§ Source records:
╔══

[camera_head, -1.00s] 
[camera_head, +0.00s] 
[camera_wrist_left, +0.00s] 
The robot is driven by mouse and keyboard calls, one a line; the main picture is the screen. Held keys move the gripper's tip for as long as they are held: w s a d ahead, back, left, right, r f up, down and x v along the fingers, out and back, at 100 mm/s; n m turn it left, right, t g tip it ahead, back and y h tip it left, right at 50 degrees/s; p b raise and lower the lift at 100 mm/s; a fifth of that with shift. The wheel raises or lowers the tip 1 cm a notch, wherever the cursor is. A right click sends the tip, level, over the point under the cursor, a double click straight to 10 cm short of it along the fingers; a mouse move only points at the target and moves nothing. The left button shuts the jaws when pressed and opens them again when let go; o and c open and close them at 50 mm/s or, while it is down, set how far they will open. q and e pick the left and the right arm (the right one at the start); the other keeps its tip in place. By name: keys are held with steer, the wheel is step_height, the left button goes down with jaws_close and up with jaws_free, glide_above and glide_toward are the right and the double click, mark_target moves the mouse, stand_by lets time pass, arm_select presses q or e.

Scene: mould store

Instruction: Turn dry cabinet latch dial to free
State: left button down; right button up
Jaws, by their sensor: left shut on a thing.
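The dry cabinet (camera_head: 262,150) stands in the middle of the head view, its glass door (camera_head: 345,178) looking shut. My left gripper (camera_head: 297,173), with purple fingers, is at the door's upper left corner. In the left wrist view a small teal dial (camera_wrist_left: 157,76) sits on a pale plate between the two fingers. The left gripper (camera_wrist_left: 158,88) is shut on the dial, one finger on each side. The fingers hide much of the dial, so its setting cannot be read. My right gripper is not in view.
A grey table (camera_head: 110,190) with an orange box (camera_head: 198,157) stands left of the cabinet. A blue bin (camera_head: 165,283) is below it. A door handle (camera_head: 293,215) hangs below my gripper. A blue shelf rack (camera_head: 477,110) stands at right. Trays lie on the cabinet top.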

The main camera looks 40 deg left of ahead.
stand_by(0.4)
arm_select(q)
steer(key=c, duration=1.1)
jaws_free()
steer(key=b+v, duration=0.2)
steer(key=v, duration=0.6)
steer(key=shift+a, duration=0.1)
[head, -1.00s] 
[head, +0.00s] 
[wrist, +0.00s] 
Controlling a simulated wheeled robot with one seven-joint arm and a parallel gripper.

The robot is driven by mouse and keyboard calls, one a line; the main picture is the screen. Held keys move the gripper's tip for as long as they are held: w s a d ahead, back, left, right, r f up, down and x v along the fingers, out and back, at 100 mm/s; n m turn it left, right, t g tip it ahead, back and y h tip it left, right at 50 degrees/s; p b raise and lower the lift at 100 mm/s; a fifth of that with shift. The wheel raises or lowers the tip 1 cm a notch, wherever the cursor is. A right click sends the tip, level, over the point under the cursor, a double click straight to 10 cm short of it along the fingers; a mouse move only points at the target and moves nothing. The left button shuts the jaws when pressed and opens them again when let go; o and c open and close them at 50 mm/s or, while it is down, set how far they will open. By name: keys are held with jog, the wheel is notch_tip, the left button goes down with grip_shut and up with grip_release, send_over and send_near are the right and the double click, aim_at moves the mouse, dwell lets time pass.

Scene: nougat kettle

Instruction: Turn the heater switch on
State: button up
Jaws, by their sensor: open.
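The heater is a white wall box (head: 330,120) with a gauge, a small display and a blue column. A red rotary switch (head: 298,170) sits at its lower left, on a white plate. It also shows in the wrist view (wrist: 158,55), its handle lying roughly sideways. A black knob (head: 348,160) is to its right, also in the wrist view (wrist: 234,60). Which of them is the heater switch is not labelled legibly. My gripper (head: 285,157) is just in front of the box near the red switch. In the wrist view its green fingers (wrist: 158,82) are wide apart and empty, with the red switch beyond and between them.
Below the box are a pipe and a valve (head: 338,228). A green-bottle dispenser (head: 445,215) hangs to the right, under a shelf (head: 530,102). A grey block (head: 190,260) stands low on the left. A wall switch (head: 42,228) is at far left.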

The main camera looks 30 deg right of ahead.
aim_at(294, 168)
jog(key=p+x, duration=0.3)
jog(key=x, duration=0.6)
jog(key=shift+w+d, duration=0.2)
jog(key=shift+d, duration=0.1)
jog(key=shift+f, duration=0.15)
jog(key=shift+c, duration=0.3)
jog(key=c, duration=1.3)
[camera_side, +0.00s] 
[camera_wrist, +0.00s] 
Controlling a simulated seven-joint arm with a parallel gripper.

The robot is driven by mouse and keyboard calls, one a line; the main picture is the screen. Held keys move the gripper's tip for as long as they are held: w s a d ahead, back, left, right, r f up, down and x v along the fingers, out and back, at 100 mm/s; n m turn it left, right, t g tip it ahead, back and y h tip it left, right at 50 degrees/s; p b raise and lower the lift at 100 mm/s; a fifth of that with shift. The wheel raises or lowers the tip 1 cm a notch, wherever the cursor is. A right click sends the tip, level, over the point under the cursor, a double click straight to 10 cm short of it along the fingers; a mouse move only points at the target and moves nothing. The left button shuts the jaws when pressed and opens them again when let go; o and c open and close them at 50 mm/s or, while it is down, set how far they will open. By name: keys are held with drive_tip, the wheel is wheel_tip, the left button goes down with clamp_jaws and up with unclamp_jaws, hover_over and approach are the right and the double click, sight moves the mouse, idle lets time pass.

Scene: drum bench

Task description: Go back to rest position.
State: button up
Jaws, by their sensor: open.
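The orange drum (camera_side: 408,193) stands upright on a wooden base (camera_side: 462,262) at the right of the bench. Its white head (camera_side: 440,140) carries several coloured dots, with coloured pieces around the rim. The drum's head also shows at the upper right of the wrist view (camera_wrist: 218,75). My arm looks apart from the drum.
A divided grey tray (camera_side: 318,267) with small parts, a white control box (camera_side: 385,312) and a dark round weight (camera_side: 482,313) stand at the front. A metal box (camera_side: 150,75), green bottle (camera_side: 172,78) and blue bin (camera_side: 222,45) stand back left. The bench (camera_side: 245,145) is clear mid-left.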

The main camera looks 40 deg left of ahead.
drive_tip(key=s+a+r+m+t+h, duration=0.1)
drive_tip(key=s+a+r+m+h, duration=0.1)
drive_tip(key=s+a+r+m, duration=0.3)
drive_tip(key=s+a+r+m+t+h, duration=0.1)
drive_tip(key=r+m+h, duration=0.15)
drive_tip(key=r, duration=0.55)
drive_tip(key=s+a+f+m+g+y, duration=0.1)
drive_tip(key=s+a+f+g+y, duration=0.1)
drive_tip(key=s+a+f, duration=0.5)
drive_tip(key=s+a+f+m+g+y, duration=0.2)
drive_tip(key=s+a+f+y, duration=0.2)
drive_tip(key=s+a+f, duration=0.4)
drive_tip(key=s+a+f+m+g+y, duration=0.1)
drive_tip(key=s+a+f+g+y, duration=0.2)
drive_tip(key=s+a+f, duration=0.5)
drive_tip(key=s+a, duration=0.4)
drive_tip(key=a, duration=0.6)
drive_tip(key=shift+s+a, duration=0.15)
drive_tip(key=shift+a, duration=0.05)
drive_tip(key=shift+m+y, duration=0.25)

╚══

§ What to do:
The entries above should be repeated exactly, every one of them.

§ Result for this exercise:
[camera_head, -1.00s] 
[camera_head, +0.00s] 
[camera_wrist_left, +0.00s] 
The robot is driven by mouse and keyboard calls, one a line; the main picture is the screen. Held keys move the gripper's tip for as long as they are held: w s a d ahead, back, left, right, r f up, down and x v along the fingers, out and back, at 100 mm/s; n m turn it left, right, t g tip it ahead, back and y h tip it left, right at 50 degrees/s; p b raise and lower the lift at 100 mm/s; a fifth of that with shift. The wheel raises or lowers the tip 1 cm a notch, wherever the cursor is. A right click sends the tip, level, over the point under the cursor, a double click straight to 10 cm short of it along the fingers; a mouse move only points at the target and moves nothing. The left button shuts the jaws when pressed and opens them again when let go; o and c open and close them at 50 mm/s or, while it is down, set how far they will open. q and e pick the left and the right arm (the right one at the start); the other keeps its tip in place. By name: keys are held with steer, the wheel is step_height, the left button goes down with jaws_close and up with jaws_free, glide_above and glide_toward are the right and the double click, mark_target moves the mouse, stand_by lets time pass, arm_select presses q or e.

Scene: mould store

Instruction: Turn dry cabinet latch dial to free
State: left button down; right button up
Jaws, by their sensor: left shut on a thing.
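The dry cabinet (camera_head: 262,150) stands in the middle of the head view, its glass door (camera_head: 345,178) looking shut. My left gripper (camera_head: 297,173), with purple fingers, is at the door's upper left corner. In the left wrist view a small teal dial (camera_wrist_left: 157,76) sits on a pale plate between the two fingers. The left gripper (camera_wrist_left: 158,88) is shut on the dial, one finger on each side. The fingers hide much of the dial, so its setting cannot be read. My right gripper is not in view.
A grey table (camera_head: 110,190) with an orange box (camera_head: 198,157) stands left of the cabinet. A blue bin (camera_head: 165,283) is below it. A door handle (camera_head: 293,215) hangs below my gripper. A blue shelf rack (camera_head: 477,110) stands at right. Trays lie on the cabinet top.

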The main camera looks 40 deg left of ahead.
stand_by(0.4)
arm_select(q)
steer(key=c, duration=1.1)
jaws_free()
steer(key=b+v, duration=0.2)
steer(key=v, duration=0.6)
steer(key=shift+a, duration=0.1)
[head, -1.00s] 
[head, +0.00s] 
[wrist, +0.00s] 
Controlling a simulated wheeled robot with one seven-joint arm and a parallel gripper.

The robot is driven by mouse and keyboard calls, one a line; the main picture is the screen. Held keys move the gripper's tip for as long as they are held: w s a d ahead, back, left, right, r f up, down and x v along the fingers, out and back, at 100 mm/s; n m turn it left, right, t g tip it ahead, back and y h tip it left, right at 50 degrees/s; p b raise and lower the lift at 100 mm/s; a fifth of that with shift. The wheel raises or lowers the tip 1 cm a notch, wherever the cursor is. A right click sends the tip, level, over the point under the cursor, a double click straight to 10 cm short of it along the fingers; a mouse move only points at the target and moves nothing. The left button shuts the jaws when pressed and opens them again when let go; o and c open and close them at 50 mm/s or, while it is down, set how far they will open. By name: keys are held with jog, the wheel is notch_tip, the left button goes down with grip_shut and up with grip_release, send_over and send_near are the right and the double click, aim_at moves the mouse, dwell lets time pass.

Scene: nougat kettle

Instruction: Turn the heater switch on
State: button up
Jaws, by their sensor: open.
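The heater is a white wall box (head: 330,120) with a gauge, a small display and a blue column. A red rotary switch (head: 298,170) sits at its lower left, on a white plate. It also shows in the wrist view (wrist: 158,55), its handle lying roughly sideways. A black knob (head: 348,160) is to its right, also in the wrist view (wrist: 234,60). Which of them is the heater switch is not labelled legibly. My gripper (head: 285,157) is just in front of the box near the red switch. In the wrist view its green fingers (wrist: 158,82) are wide apart and empty, with the red switch beyond and between them.
Below the box are a pipe and a valve (head: 338,228). A green-bottle dispenser (head: 445,215) hangs to the right, under a shelf (head: 530,102). A grey block (head: 190,260) stands low on the left. A wall switch (head: 42,228) is at far left.

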The main camera looks 30 deg right of ahead.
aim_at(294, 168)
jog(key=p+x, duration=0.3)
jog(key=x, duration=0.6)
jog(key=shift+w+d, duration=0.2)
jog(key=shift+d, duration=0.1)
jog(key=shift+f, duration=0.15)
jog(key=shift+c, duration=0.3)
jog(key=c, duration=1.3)
[camera_side, +0.00s] 
[camera_wrist, +0.00s] 
Controlling a simulated seven-joint arm with a parallel gripper.

The robot is driven by mouse and keyboard calls, one a line; the main picture is the screen. Held keys move the gripper's tip for as long as they are held: w s a d ahead, back, left, right, r f up, down and x v along the fingers, out and back, at 100 mm/s; n m turn it left, right, t g tip it ahead, back and y h tip it left, right at 50 degrees/s; p b raise and lower the lift at 100 mm/s; a fifth of that with shift. The wheel raises or lowers the tip 1 cm a notch, wherever the cursor is. A right click sends the tip, level, over the point under the cursor, a double click straight to 10 cm short of it along the fingers; a mouse move only points at the target and moves nothing. The left button shuts the jaws when pressed and opens them again when let go; o and c open and close them at 50 mm/s or, while it is down, set how far they will open. By name: keys are held with drive_tip, the wheel is wheel_tip, the left button goes down with clamp_jaws and up with unclamp_jaws, hover_over and approach are the right and the double click, sight moves the mouse, idle lets time pass.

Scene: drum bench

Task description: Go back to rest position.
State: button up
Jaws, by their sensor: open.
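The orange drum (camera_side: 408,193) stands upright on a wooden base (camera_side: 462,262) at the right of the bench. Its white head (camera_side: 440,140) carries several coloured dots, with coloured pieces around the rim. The drum's head also shows at the upper right of the wrist view (camera_wrist: 218,75). My arm looks apart from the drum.
A divided grey tray (camera_side: 318,267) with small parts, a white control box (camera_side: 385,312) and a dark round weight (camera_side: 482,313) stand at the front. A metal box (camera_side: 150,75), green bottle (camera_side: 172,78) and blue bin (camera_side: 222,45) stand back left. The bench (camera_side: 245,145) is clear mid-left.

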The main camera looks 40 deg left of ahead.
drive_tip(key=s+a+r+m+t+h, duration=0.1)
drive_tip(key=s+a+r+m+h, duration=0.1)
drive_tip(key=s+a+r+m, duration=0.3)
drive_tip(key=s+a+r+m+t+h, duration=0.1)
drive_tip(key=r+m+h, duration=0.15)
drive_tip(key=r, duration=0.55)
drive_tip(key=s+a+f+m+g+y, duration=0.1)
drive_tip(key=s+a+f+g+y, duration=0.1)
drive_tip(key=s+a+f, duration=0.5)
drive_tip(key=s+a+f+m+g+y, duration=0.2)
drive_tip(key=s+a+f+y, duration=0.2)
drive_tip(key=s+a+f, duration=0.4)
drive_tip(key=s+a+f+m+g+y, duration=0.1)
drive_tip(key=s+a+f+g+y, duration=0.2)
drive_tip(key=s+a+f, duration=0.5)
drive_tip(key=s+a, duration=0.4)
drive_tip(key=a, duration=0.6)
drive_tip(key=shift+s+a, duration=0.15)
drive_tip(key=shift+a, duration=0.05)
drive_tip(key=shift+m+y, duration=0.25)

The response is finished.